Digitally Equalized Doherty RF Front-End Architecture for Broadband and Multistandard Wireless Transmitters

Abstract

This paper introduces a new architecture of frequency-agile Doherty power amplifier (PA)-based RF front-end. This architecture incorporates a baseband equalizer that is implemented using finite-impulse-response (FIR) digital filters to improve the performance of Doherty PAs when driven with large bandwidth and multiband wireless radios. Depending on the center frequency and bandwidth of the input signal, the FIR filters of the proposed equalizer are synthesized to compensate for the nonideal frequency behavior of the RF building blocks of the Doherty PA. It is shown that the proposed architecture enables the Doherty PA to operate with significantly improved power efficiency and linearity performance beyond its nominal frequency of design, which is suitable for multistandard applications.

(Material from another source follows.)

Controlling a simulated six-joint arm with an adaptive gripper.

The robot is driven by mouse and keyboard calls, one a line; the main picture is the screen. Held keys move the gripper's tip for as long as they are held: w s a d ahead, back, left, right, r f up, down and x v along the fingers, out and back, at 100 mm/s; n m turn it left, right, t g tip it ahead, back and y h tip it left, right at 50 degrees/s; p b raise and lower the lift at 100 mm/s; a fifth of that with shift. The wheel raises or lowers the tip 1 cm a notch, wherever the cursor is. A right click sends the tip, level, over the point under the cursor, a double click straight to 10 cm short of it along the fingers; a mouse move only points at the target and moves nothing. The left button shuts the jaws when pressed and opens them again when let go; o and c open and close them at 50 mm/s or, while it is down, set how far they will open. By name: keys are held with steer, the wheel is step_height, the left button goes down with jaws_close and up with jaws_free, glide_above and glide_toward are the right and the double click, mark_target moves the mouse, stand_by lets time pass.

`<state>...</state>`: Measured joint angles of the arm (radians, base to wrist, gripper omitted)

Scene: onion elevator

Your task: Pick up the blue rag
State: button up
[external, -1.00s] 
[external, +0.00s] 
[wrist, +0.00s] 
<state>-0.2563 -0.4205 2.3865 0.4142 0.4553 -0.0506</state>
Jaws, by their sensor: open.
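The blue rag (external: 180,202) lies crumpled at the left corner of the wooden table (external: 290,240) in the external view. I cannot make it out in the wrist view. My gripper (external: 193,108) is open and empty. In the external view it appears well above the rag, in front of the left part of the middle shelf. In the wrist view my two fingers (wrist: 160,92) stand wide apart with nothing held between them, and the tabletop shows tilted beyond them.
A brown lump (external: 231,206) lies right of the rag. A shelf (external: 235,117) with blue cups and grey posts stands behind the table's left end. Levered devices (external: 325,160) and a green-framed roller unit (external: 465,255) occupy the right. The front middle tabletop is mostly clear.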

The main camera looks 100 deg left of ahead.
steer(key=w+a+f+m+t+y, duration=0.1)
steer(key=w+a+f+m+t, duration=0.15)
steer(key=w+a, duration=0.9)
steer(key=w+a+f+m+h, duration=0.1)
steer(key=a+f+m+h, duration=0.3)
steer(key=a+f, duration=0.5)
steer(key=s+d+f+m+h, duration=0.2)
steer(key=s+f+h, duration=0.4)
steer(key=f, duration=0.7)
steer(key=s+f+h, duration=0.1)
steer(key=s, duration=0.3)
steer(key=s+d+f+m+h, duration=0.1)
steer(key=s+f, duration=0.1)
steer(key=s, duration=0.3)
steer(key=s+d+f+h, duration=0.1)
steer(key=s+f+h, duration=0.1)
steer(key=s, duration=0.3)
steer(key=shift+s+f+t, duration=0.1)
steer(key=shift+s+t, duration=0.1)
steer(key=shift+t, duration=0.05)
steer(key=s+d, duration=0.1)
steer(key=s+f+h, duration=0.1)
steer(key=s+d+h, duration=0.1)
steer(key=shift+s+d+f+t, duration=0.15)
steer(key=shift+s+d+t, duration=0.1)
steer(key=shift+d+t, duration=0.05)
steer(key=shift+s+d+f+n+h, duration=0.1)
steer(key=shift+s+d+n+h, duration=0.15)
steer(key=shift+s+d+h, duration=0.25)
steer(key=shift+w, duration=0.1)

As a matter of fact, when driven with a 140-MHz bandwidth long-term evolution (LTE) signal centered around 2.30 GHz, the average efficiency of a 2.14-GHz Doherty PA prototype with the proposed digital baseband equalizer is enhanced from 33.5% to 44.7%. Moreover, its linearity performance in terms of adjacent channel leakage ratio (ACLR) is improved from -21 to -26 dB. In addition, when operated in concurrent dual-band mode with two 20-MHz bandwidth LTE signals centered at 1.96 and 2.34 GHz, the proposed Doherty PA enabled a reduction in dc power consumption by nearly 15%. Furthermore, it is demonstrated that the integration of the proposed baseband equalizer does not compromise the linearizability of the Doherty PA. To the best of the authors' knowledge, this is the first demonstration of the use of digital equalization for performance enhancement of RF Doherty PAs.